We address geographic boundaries and geographic-based embedding and detection herein.

Digital watermarking—a form of steganography—is a process for modifying media content to embed a machine-readable code into the content. The content may be modified such that the embedded code is imperceptible or nearly imperceptible to the user, yet may be detected through an automated detection process. Most commonly, digital watermarking is applied to media such as images, audio signals, and video signals. However, it may also be applied to other types of data, including text documents (e.g., through line, word or character shifting, background texturing, etc.), software, multi-dimensional graphics models, and surface textures of objects.

Digital watermarking systems have two primary components: an embedding component that embeds the watermark in the media content, and a reading component that detects and reads the embedded watermark. The embedding component embeds a watermark by altering data samples of the media content in the spatial, temporal or some other domain (e.g., Fourier, Discrete Cosine or Wavelet transform domains). The reading component analyzes target content to detect whether a watermark is present. In applications where the watermark encodes information (e.g., a plural-bit message), the reader extracts this information from the detected watermark.

The present assignee's work in steganography, data hiding and digital watermarking is reflected, e.g., in U.S. Pat. Nos. 5,862,260, 6,408,082, 6,614,914, 6,947,571; and in published specifications WO 9953428 and WO 0007356 (corresponding to U.S. Pat. Nos. 6,449,377 and 6,345,104). A great many other approaches are familiar to those skilled in the art. The artisan is presumed to be familiar with the full range of literature concerning steganography, data hiding and digital watermarking. Each of the above patent documents is hereby incorporated by reference.

One aspect of the present invention is a watermark detector and embedder that are closely related to a particular geographical area.

For example, in one implementation, a method is provided including: determining a current geographic area; selecting a first digital watermark detection key that is associated with the current geographic area, a selected first digital watermark detection key being selected from a plurality of digital watermark detection keys; and controlling a digital watermark detector to employ the selected first digital watermark detection key to analyze a signal to obtain a digital watermark message there from, wherein the selected first digital watermark detection key corresponds to a particular digital watermark embedding key that is uniquely assigned to the geographic area.

In another implementation, a method is provided including, in a cell phone, determining a current geographic area of the cell phone; selecting a first digital watermark detector that is associated with the current geographic area, a selected first digital watermark detector being selected from a plurality of different digital watermark detectors; and controlling the cell phone to employ the selected first digital watermark detector to analyze a signal to obtain a digital watermark message there from, wherein the selected first digital watermark detector corresponds to a particular digital watermark embedder that is uniquely assigned to the geographic area.

In still another implementation, a cell phone is provided including: a radio-frequency transceiver; electronic processing circuitry; and memory. The memory includes executable instructions stored therein for processing by the electronic processing circuitry.

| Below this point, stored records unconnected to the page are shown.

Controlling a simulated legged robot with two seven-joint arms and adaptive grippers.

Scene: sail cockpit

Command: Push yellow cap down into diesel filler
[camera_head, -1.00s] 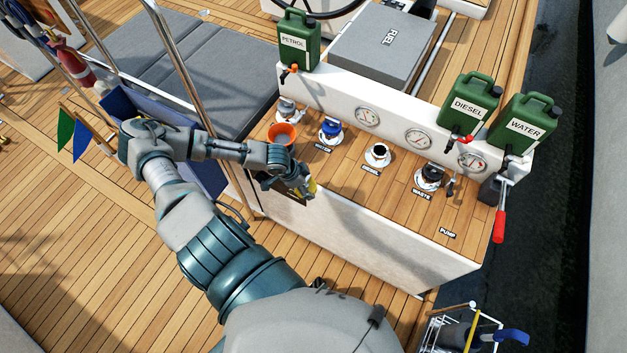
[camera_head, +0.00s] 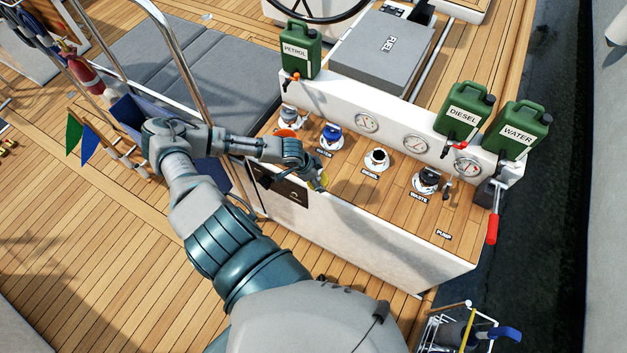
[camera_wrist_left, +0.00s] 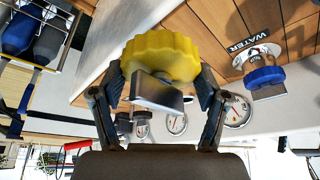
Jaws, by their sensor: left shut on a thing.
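In the left wrist view the ribbed yellow cap (camera_wrist_left: 160,50) sits between the two fingers, with a grey tab towards the palm. The diesel filler (camera_head: 377,158) appears to be the open white-rimmed one with a dark mouth on the console's wooden top; its label is too small to read surely. The cap is apart from it, to its left and nearer to me. My right gripper is not in view.
The black-capped waste filler (camera_head: 426,180) is to the right. Green petrol (camera_head: 299,50), diesel (camera_head: 463,110) and water (camera_head: 517,130) cans stand behind.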

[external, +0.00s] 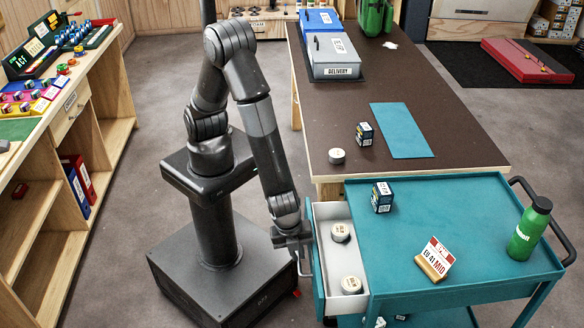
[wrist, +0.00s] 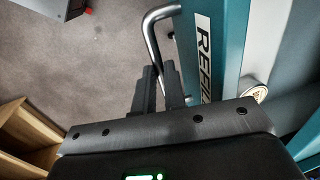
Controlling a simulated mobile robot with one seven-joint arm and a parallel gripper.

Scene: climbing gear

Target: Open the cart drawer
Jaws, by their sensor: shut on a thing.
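The teal cart (external: 440,215) stands at the right. Its drawer (external: 328,262) is pulled out at the cart's left side, and its pale inside holds two round tins (external: 340,232). My gripper (external: 302,241) is at the drawer's outer front and is shut on the handle. In the wrist view, the bent metal handle (wrist: 152,30) runs down to the dark fingers (wrist: 160,88), beside the teal drawer front with a white label (wrist: 204,40). The fingers hide part of the handle. One tin (wrist: 252,90) also shows there inside the drawer.
On the cart top are a dark box (external: 382,197), a sign on a wooden stand (external: 434,262) and a green bottle (external: 530,230). A brown-topped table (external: 350,95) stands behind the cart. Wooden shelving (external: 70,160) is at the left. Bare floor lies left of the drawer.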

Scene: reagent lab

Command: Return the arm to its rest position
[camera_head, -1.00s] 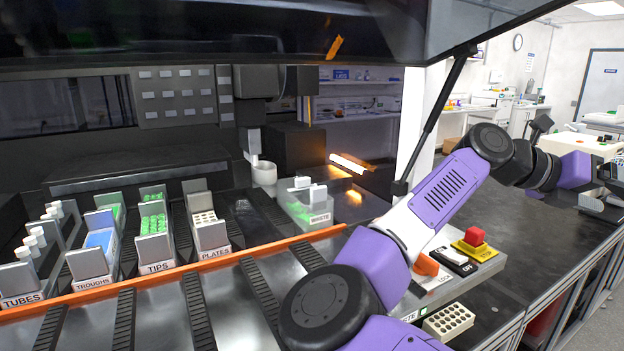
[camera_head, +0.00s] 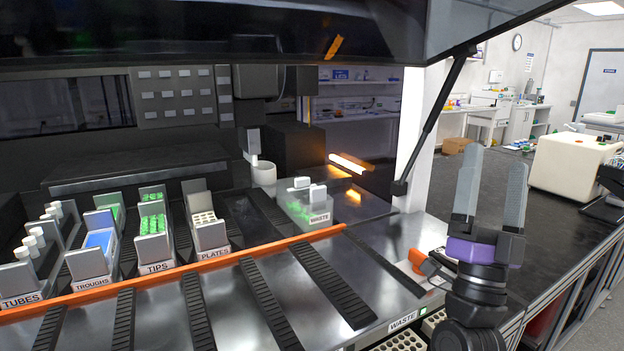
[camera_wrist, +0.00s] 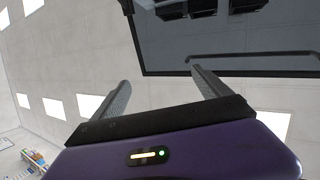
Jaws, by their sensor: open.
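My gripper (camera_head: 490,185) points upward at the right of the head view, in front of the dark bench. Its two grey fingers are apart with nothing between them. In the wrist view my gripper (camera_wrist: 158,85) also shows both fingers spread and empty, against the pale ceiling and a dark panel. My purple wrist and black arm links stand below the fingers in the head view. They hide part of the deck's right end.
The open machine's deck holds racks labelled TUBES (camera_head: 22,299), TROUGHS (camera_head: 92,282), TIPS (camera_head: 155,267) and PLATES (camera_head: 213,253). The raised hood (camera_head: 250,35) hangs overhead, with a strut (camera_head: 437,115) at its right. A cream instrument (camera_head: 572,168) stands on the bench (camera_head: 545,215).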

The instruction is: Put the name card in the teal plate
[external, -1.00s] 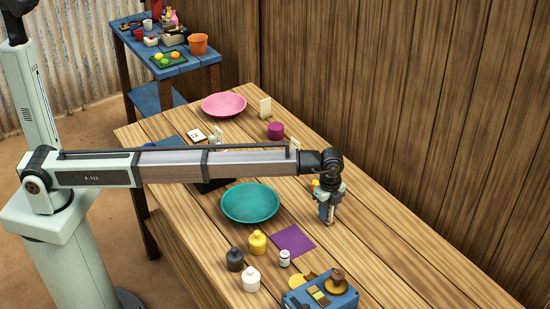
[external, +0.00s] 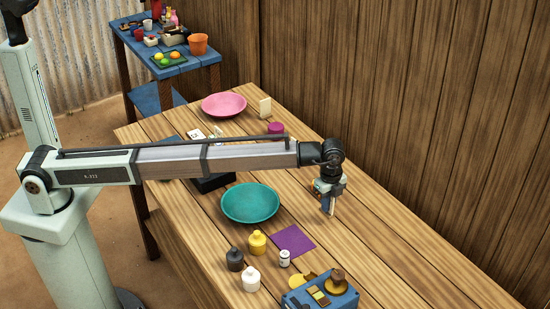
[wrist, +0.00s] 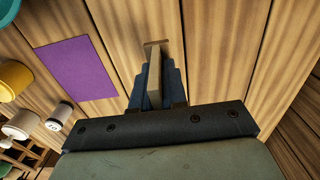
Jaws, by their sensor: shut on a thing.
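My gripper (external: 327,204) is shut on a pale, thin upright piece, which looks like the name card (wrist: 155,82). In the wrist view the card stands between the two dark blue fingers, with a wider brownish end beyond their tips. In the external view only a pale sliver of it shows beside the fingers. My gripper is above the wooden table, to the right of the teal plate (external: 250,204). The teal plate is round, shallow and empty.
A blue box (external: 320,294) stands at the front. The table right of my gripper is clear.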

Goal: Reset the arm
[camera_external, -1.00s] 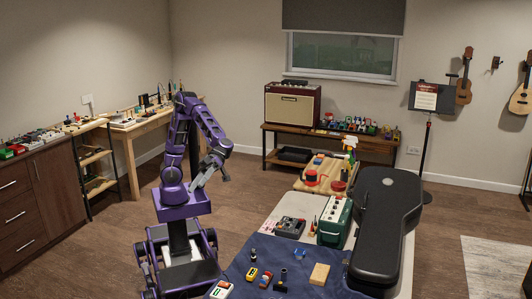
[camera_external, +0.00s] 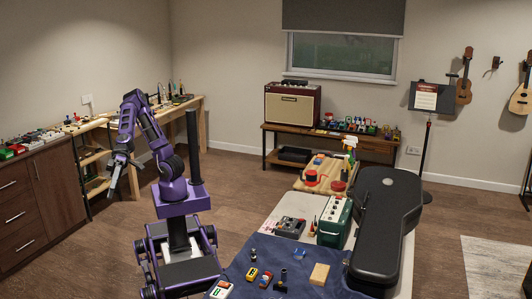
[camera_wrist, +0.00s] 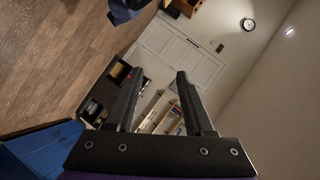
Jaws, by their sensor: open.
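My purple arm is folded above my base and leans to the left in the external view. My gripper (camera_external: 113,184) is at the left of the arm, pointing down over the open floor near the wooden shelf. In the wrist view my gripper (camera_wrist: 157,100) shows two dark fingers standing apart with nothing between them. It is clear of every surface.
A dark wood cabinet (camera_external: 60,190) and a wooden shelf unit (camera_external: 93,165) stand to the left. The worktable with a blue cloth (camera_external: 240,262), a black guitar case (camera_external: 383,215) and a green box (camera_external: 334,222) is to the right. A white door (camera_wrist: 180,55) shows in the wrist view.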

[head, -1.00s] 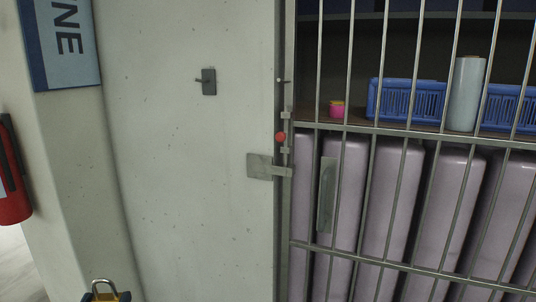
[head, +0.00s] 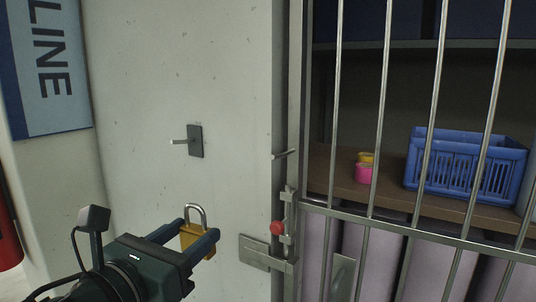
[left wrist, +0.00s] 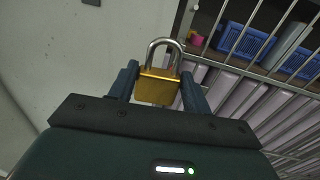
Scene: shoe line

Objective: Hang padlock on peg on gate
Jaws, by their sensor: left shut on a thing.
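The padlock (head: 187,239) has a brass body and a silver shackle that points up. My left gripper (head: 199,230) is shut on its body, one finger on each side. In the left wrist view the padlock (left wrist: 157,90) sits upright between the fingers of my left gripper (left wrist: 159,73), the shackle standing clear above them. A thin metal peg (head: 284,154) sticks out from the frame of the barred gate (head: 297,110). It is above and to the right of the padlock in the head view, apart from it. My right gripper is in neither view.
A second peg on a dark plate (head: 195,141) is on the pale wall, left of the gate. A latch with a red knob (head: 277,228) is below the gate peg. Behind the bars are a blue basket (head: 463,170) and a pink cup (head: 364,173) on a shelf.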

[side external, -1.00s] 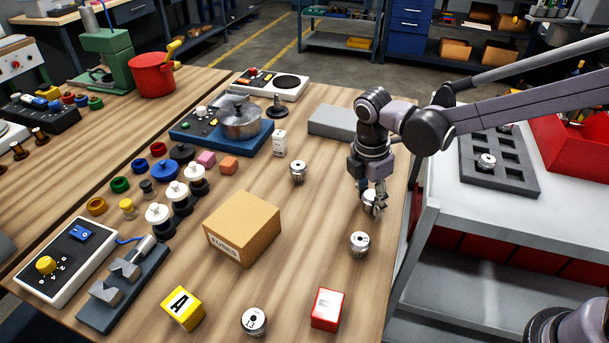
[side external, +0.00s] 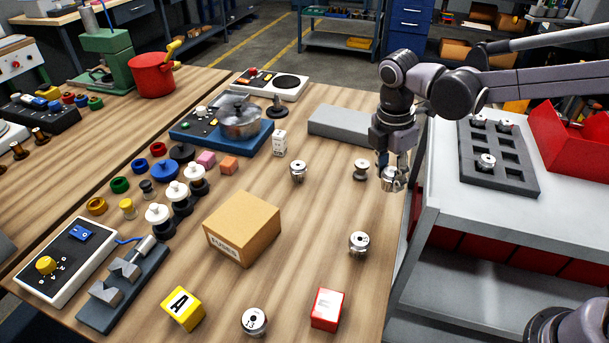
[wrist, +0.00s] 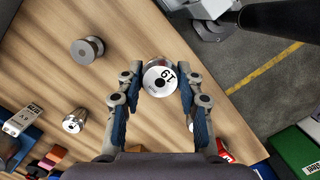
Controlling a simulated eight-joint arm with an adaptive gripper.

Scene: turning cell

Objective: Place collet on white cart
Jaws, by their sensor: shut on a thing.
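My gripper (side external: 393,172) is shut on a silver collet (side external: 393,183), held above the right edge of the wooden table, beside the white cart (side external: 548,225). In the wrist view, the held collet (wrist: 160,78) shows a white numbered face between my gripper's fingers (wrist: 160,92). On the cart top, a dark grey pocketed tray (side external: 510,184) holds collets, one (side external: 487,161) in a middle pocket and two more (side external: 478,122) at its far end. Other collets stand on the table: one near the middle (side external: 299,171), one to the right (side external: 359,243), one at the front (side external: 254,321).
A spool-shaped metal part (side external: 361,170) stands left of my gripper. A grey block (side external: 345,124) lies behind it. A red bin (side external: 575,160) sits on the cart right of the tray. A cardboard box (side external: 242,229) and a red box (side external: 327,309) stand on the table.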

The instructions include instructions to: determine a current geographic area of the cell phone; select a first digital watermark detector that is associated with the current geographic area, a selected first digital watermark detector being selected from a plurality of different digital watermark detectors; and control the cell phone to employ the selected first digital watermark detector to analyze a signal to obtain a digital watermark message there from. The selected first digital watermark detector corresponds to a particular digital watermark embedder that is uniquely assigned to the geographic area.

Still another implementation is a method including: receiving a signal from a cell phone; determining, based at least in part on the signal, whether the cell phone is physically located in a predetermined home area; and if not in the predetermined home area, communicating a machine-readable code detector to the cell phone for use as its primary machine-readable code detector to detect machine-readable code while outside of its predetermined home area.

Further aspects, implementations, features and advantages will become even more apparent with reference to the following detailed description and accompanying drawings.

BRIEF DESCRIPTION OF THE DRAWINGS

FIG. 1 illustrates embedding content with different keys according to geographic location.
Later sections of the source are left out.